▸ **EXERCISE OBJECTIVE**
From the records below, print only the part that opens with the line containing "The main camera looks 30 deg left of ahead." and closes with the line containing "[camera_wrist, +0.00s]"; omit the pictures.

============

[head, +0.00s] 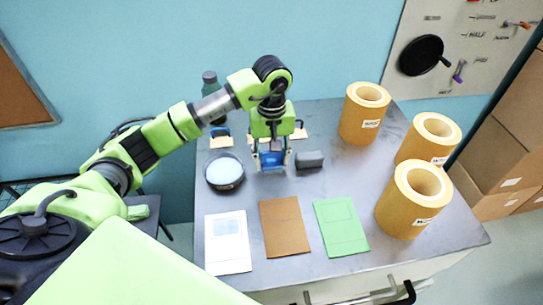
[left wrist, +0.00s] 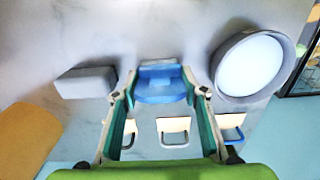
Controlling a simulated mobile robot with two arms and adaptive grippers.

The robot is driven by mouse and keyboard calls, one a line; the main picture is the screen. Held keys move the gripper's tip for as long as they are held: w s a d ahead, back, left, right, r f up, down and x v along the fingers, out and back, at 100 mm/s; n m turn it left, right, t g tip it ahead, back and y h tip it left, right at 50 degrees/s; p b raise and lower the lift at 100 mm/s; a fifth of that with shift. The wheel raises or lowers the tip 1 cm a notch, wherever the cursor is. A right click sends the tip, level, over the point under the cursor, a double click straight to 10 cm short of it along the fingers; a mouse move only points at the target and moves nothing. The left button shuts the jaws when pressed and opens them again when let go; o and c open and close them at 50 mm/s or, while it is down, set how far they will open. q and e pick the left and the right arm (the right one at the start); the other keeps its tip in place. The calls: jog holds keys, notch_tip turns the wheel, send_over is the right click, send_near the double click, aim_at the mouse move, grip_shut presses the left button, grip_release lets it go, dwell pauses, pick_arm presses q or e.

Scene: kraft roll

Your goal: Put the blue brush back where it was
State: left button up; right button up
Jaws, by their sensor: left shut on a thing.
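The blue brush (head: 271,160) is held between the fingers of my left gripper (head: 270,154), over the grey table between a round dish and a dark grey block. In the left wrist view the blue brush (left wrist: 160,88) sits between the fingertips of my left gripper (left wrist: 160,95), with a paler blue part beyond it. I cannot tell whether it touches the table. Behind it is a row of small pale wooden pieces with arches: a blue-arched one (head: 220,138) on the left and a dark-arched one (head: 300,132) on the right; another (left wrist: 172,130) shows between them in the wrist view. My right gripper is out of view.
The round dish (head: 224,172) stands close left, the dark grey block (head: 310,159) close right. White (head: 228,243), brown (head: 284,227) and green (head: 341,227) sheets lie in front. Three kraft rolls (head: 362,113) stand at the right. A dark bottle (head: 211,88) stands behind the left arm.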

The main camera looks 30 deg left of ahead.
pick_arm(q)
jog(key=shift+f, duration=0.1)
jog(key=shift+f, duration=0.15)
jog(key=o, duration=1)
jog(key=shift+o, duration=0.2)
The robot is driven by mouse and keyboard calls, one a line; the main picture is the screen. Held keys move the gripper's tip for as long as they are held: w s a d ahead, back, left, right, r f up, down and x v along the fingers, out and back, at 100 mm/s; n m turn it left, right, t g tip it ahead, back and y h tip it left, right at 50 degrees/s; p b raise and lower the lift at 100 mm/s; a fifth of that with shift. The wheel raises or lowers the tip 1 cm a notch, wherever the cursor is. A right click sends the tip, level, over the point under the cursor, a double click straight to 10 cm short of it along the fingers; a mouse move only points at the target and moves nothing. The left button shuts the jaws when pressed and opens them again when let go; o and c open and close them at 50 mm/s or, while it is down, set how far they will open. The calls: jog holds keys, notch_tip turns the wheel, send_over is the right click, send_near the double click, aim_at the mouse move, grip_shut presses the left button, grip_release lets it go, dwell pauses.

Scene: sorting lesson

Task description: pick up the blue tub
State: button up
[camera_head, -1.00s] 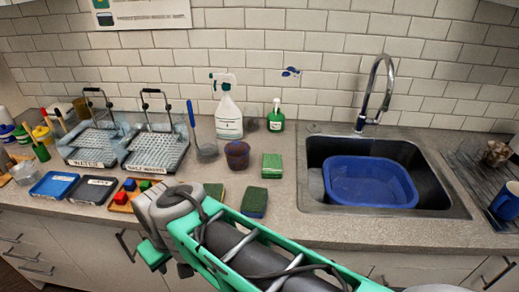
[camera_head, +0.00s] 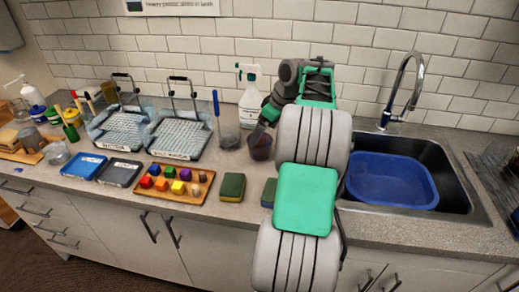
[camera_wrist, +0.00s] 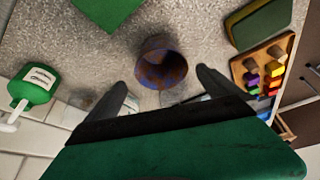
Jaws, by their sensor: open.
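The blue tub (camera_head: 390,184) is a wide, open basin sitting in the sink at the right of the head view. Its left edge is partly hidden behind my arm, and it is not seen in the wrist view. My gripper (camera_wrist: 160,92) is open and empty, well to the left of the tub. Its fingers point toward a small dark cup with brownish-red and blue patches (camera_wrist: 162,66), which lies between and just beyond the fingertips in the wrist view. The cup (camera_head: 261,148) also shows beside my gripper in the head view.
The sink (camera_head: 450,190) has a tall faucet (camera_head: 414,85) behind it. A spray bottle (camera_head: 252,100) stands near my gripper. Sponges (camera_head: 232,186), a wooden tray of coloured blocks (camera_head: 172,203) and two wire racks (camera_head: 180,137) are to the left.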

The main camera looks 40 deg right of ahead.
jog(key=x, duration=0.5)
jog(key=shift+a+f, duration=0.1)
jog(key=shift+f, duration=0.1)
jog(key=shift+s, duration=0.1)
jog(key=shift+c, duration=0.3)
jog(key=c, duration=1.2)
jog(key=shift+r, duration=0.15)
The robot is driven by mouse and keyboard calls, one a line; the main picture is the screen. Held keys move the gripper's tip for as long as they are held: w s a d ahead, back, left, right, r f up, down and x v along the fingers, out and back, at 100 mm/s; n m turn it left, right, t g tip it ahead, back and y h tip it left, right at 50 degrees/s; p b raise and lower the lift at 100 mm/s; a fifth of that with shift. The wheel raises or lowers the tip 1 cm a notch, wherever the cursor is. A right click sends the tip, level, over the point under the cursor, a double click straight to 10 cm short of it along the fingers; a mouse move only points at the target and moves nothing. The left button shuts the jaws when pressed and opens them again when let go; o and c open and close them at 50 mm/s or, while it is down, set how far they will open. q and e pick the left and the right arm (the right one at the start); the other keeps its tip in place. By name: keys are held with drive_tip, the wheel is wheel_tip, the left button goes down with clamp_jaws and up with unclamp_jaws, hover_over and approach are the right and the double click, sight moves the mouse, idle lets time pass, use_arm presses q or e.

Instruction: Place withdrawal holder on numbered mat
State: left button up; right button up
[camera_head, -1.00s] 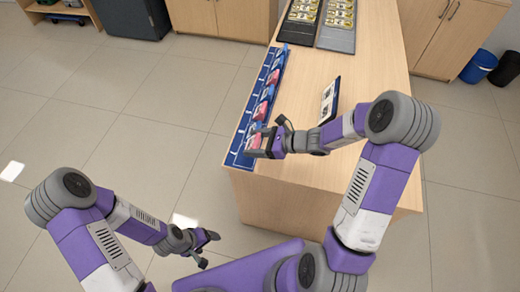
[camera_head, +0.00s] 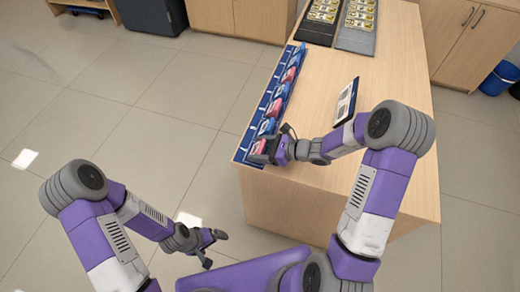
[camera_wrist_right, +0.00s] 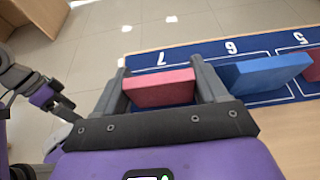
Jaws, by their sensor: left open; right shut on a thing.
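The long blue numbered mat (camera_head: 242,156) lies along the left edge of the wooden counter. Its numbers 7, 6 and 5 show in the right wrist view (camera_wrist_right: 215,47). My right gripper (camera_head: 264,154) is over the mat's near end. In the wrist view, its fingers (camera_wrist_right: 160,85) are shut on a red-pink holder (camera_wrist_right: 160,90) at the space marked 7. I cannot tell whether the holder touches the mat. A blue holder (camera_wrist_right: 268,74) stands tilted at 6. My left gripper (camera_head: 212,245) is open and empty, low over the floor in front of the counter.
Several red and blue holders (camera_head: 278,104) stand in a row farther along the mat. A dark-framed tablet or sign (camera_head: 346,101) stands mid-counter. Two trays (camera_head: 318,30) (camera_head: 356,40) with yellow items lie at the far end. The counter's near right part (camera_head: 395,75) is mostly clear.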

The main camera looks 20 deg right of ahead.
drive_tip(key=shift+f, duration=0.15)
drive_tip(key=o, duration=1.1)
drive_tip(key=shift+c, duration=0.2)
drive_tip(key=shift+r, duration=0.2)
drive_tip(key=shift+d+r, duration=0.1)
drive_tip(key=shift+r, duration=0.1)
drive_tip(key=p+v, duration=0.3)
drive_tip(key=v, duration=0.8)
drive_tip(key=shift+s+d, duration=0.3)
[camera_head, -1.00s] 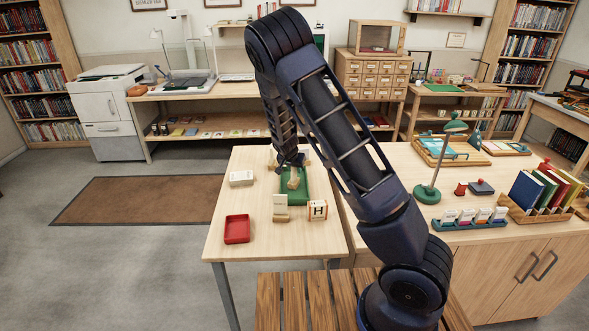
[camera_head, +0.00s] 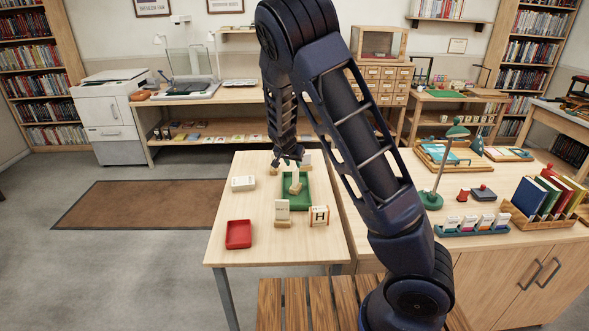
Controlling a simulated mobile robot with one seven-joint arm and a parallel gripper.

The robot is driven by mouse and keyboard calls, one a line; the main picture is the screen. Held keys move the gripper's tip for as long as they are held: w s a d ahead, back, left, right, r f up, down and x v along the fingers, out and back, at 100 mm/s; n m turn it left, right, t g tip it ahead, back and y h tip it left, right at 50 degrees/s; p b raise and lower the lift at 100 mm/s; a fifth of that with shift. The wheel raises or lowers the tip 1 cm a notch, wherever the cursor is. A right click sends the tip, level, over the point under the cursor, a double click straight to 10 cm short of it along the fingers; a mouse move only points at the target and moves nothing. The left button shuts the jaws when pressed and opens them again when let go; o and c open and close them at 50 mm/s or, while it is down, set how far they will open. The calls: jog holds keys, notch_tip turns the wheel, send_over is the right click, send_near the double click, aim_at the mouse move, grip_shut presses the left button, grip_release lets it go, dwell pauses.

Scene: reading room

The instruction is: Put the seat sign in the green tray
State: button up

============

▸ **RESPONSE TO THE TASK**
The main camera looks 30 deg left of ahead.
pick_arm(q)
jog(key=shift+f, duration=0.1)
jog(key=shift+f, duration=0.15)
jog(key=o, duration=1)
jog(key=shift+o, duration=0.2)
The robot is driven by mouse and keyboard calls, one a line; the main picture is the screen. Held keys move the gripper's tip for as long as they are held: w s a d ahead, back, left, right, r f up, down and x v along the fingers, out and back, at 100 mm/s; n m turn it left, right, t g tip it ahead, back and y h tip it left, right at 50 degrees/s; p b raise and lower the lift at 100 mm/s; a fifth of that with shift. The wheel raises or lowers the tip 1 cm a notch, wherever the cursor is. A right click sends the tip, level, over the point under the cursor, a double click straight to 10 cm short of it along the fingers; a mouse move only points at the target and moves nothing. The left button shuts the jaws when pressed and opens them again when let go; o and c open and close them at 50 mm/s or, while it is down, set how far they will open. The calls: jog holds keys, notch_tip turns the wheel, send_over is the right click, send_near the double click, aim_at the mouse move, grip_shut presses the left button, grip_release lets it go, dwell pauses.

Scene: sorting lesson

Task description: pick up the blue tub
State: button up
[camera_head, -1.00s] 
[camera_head, +0.00s] 
[camera_wrist, +0.00s] 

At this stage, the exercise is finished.